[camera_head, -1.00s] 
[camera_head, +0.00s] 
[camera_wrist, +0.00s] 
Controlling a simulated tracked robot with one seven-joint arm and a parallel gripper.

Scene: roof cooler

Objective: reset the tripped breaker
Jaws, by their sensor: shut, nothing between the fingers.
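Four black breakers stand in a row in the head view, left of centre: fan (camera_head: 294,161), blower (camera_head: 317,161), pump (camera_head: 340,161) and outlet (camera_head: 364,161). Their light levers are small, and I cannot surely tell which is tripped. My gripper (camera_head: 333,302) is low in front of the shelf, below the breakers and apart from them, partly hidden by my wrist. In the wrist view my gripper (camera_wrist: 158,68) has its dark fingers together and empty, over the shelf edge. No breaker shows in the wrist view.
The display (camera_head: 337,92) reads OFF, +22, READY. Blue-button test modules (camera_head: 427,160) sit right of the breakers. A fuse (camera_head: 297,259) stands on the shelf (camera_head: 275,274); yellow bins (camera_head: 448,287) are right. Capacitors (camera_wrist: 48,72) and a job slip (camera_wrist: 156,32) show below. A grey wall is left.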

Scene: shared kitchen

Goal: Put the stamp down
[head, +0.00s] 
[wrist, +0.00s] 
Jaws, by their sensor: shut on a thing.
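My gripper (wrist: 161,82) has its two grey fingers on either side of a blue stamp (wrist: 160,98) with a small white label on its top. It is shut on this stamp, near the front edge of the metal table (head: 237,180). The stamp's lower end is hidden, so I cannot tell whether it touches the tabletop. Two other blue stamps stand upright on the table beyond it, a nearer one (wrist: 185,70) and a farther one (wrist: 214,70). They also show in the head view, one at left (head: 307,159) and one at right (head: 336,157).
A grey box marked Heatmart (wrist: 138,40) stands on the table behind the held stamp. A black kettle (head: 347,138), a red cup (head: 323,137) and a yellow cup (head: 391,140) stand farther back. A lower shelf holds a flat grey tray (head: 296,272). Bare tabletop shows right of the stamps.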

○ ○ ○ ○ ○ ○ ○

◆ **INSTRUCTIONS FOR THE TASK**: Write out the whole listing again. Match it word for word.

◆ **SOLVED PROBLEM**:
[camera_head, -1.00s] 
[camera_head, +0.00s] 
[camera_wrist, +0.00s] 
Controlling a simulated tracked robot with one seven-joint arm and a parallel gripper.

Scene: roof cooler

Objective: reset the tripped breaker
Jaws, by their sensor: shut, nothing between the fingers.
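Four black breakers stand in a row in the head view, left of centre: fan (camera_head: 294,161), blower (camera_head: 317,161), pump (camera_head: 340,161) and outlet (camera_head: 364,161). Their light levers are small, and I cannot surely tell which is tripped. My gripper (camera_head: 333,302) is low in front of the shelf, below the breakers and apart from them, partly hidden by my wrist. In the wrist view my gripper (camera_wrist: 158,68) has its dark fingers together and empty, over the shelf edge. No breaker shows in the wrist view.
The display (camera_head: 337,92) reads OFF, +22, READY. Blue-button test modules (camera_head: 427,160) sit right of the breakers. A fuse (camera_head: 297,259) stands on the shelf (camera_head: 275,274); yellow bins (camera_head: 448,287) are right. Capacitors (camera_wrist: 48,72) and a job slip (camera_wrist: 156,32) show below. A grey wall is left.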

Scene: shared kitchen

Goal: Put the stamp down
[head, +0.00s] 
[wrist, +0.00s] 
Jaws, by their sensor: shut on a thing.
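My gripper (wrist: 161,82) has its two grey fingers on either side of a blue stamp (wrist: 160,98) with a small white label on its top. It is shut on this stamp, near the front edge of the metal table (head: 237,180). The stamp's lower end is hidden, so I cannot tell whether it touches the tabletop. Two other blue stamps stand upright on the table beyond it, a nearer one (wrist: 185,70) and a farther one (wrist: 214,70). They also show in the head view, one at left (head: 307,159) and one at right (head: 336,157).
A grey box marked Heatmart (wrist: 138,40) stands on the table behind the held stamp. A black kettle (head: 347,138), a red cup (head: 323,137) and a yellow cup (head: 391,140) stand farther back. A lower shelf holds a flat grey tray (head: 296,272). Bare tabletop shows right of the stamps.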

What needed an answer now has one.